There are several reasons for this. First, while not a true nerd (I lack the math skills), I exhibit strong nerd-like tendencies: for one thing, I have a Web page. For another, I have a deep, abiding love and interest in science. For yet another, reading is my favorite leisure activity (and for yet another, I went to the University of Chicago). Everyone knows that science fiction is the preferred reading material of the Nerd Nation: In the future, you see, nerds will rule (and the future is here — check Bill Gates' bank account lately?). It's not for nothing that a lot of science fiction has scientists, engineers and other nerd types as their heroes, and the SF that doesn't generally features other misfit types as the heroes instead.

Second, I like the fundamental basic requirement of Science Fiction, which is imagination. Authors in other genres imagine situations or particular circumstances; science fiction authors imagine entire worlds and civilizations. This is quite a step up on the confabulation scale— to dream up a whole new space, and populate it with peoples and situations that make sense in that context. Of course, not every one who writes in the genre is up to the task (and that's why we have bad science fiction), but those that are produce work that is fundamentally more interesting to read, because what has to be imagined right at the beginning.

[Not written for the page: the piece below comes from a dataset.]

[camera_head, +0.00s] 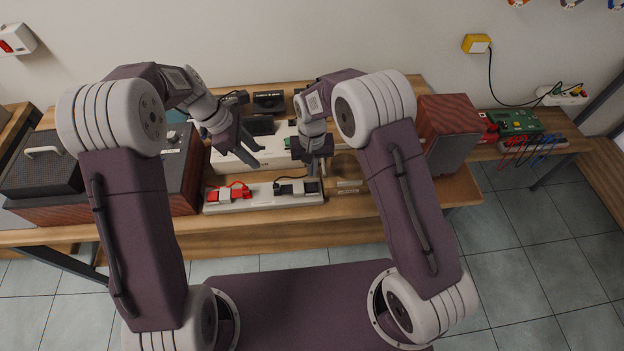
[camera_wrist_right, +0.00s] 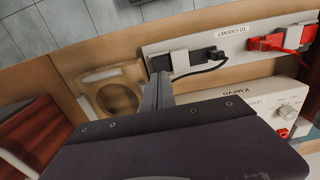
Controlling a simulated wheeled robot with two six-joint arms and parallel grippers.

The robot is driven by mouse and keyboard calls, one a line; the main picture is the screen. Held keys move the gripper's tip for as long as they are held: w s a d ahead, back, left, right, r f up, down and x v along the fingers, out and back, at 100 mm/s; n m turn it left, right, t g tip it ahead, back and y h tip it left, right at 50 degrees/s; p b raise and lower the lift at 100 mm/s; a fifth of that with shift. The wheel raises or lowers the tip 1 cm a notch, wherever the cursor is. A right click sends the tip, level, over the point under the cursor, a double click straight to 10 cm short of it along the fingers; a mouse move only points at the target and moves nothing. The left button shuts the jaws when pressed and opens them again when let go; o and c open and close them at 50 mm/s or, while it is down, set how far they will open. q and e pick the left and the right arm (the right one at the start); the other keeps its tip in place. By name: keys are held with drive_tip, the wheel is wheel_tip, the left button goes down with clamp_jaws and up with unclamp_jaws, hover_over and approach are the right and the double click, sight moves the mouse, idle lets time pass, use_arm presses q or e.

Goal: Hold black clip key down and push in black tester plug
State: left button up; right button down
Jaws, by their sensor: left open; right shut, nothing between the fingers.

Third, and the flip side to number two, most fiction that takes place in contemporary time is boring. I remember that Back to Zero came out just as I was heading out of high school, and during my college years, the world was inundated with "searing stories of a dead-end generation" — basically, a bunch of bored 20-year-olds having bisexual sex and doing drugs. While I was, in fact, a reasonably bored 20 year old at the time (it's perhaps the salient quality of 20 year olds), I didn't particularly want to read about other 20 year olds being bored and self-destructive — why should I, when I could just look down my dorm hall? As I get older, I don't notice contemporary fiction getting any better; thankfully, we have moved away from the Bret Easton Ellis/Jay McInerny axis of literary ennui, but the replacement fiction has not been notably more engaging.